Tracey S. Roth The Recipe For E-Commerce Success


What separates a good e-commerce experience from a bad one? Those of us who buy off the Web have had both good experiences and bad, but many of us have not stopped to examine what, in particular, separated these experiences from one another. Most of us would agree that a superb e-business Web site is one that meets all of our needs as quickly as possible. Many companies have invested an extraordinary amount of time and money in creating Web sites off of which to sell their products, only to fail miserably because they made the mistake of assuming that customers will somehow "find" their sites with a virtual divining rod and that their Web sites are there to serve the companies, not their customers.

A report issued in April by Forrester Research began by ominously stating, "The combination of weak financials, increasing competitive pressures and investor flight will drive most of today's Dot Com retailers out of business by 2001." Recent activities in the high-tech-oriented NASDAQ seem to provide support for this rather gloom-and-doom prediction. Operating under such a prophecy, what's an e-retailer to do?

David Cooperstein, research director of online retail at Forrester Research, has a strong theory regarding the difference between good online companies and bad ones. "The difference lies in whether they are 'built to last' or 'built to flip,' meaning built to go public and make the founders and selected employees instant millionaires. The ones set up to last typically have senior management with 10 or more years of industry experience, a large database of well-profiled customers and an ability to make fast, but smart, decisions as the landscape evolves." In other words, thinking about little more than what kind of boat you'll buy after your company's IPO will endanger the health of your business and the satisfaction of your customers.

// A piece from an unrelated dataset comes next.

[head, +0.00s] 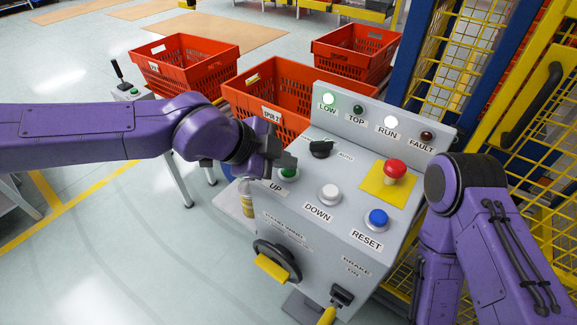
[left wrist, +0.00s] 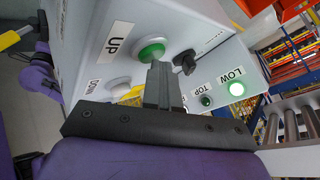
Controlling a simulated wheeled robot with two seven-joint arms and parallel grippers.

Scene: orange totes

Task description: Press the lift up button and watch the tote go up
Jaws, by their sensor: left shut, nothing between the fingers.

From a consumer point of view, we are as different from the consumers of the 1950s and 60s as we are intellectually from our knuckle-dragging ancestors. Customer loyalty used to be a simple, solid concept. Our grandmothers would never have considered buying slipcovers from anyone but their favorite department stores. (I know in my grandmother's neighborhood, lifelong feuds were begun over which was the best store for spring drapes.) If they got a good price and personal service, they were hooked for life, and Sears or Macy's knew they had another loyal customer.

Enter the Internet and the e-commerce environment. Modern e-shoppers want the best price, maximum convenience and minimum hassle, and they are willing to shop anywhere that will provide these features to them. I don't like your shipping options? I'm off your site so fast you'll barely know I was there. Your agent is rude to me or you don't answer my e-mail? Too bad for you...some other company has nice agents and answered my e-mail in an hour. If you're selling an item that has little or no product differentiation from those being sold by your competitors (books, computer hardware and software and CDs, for example), you can be the best or you can go out of business.

So what are customers looking for? Convenient, fast, hassle-free purchasing. In times past, consumers had more free time and less financial resources. The situation is largely reversed today...free time is a precious commodity and financial resources, particularly for the demographic type of people who indulge in Web shopping, are more plentiful.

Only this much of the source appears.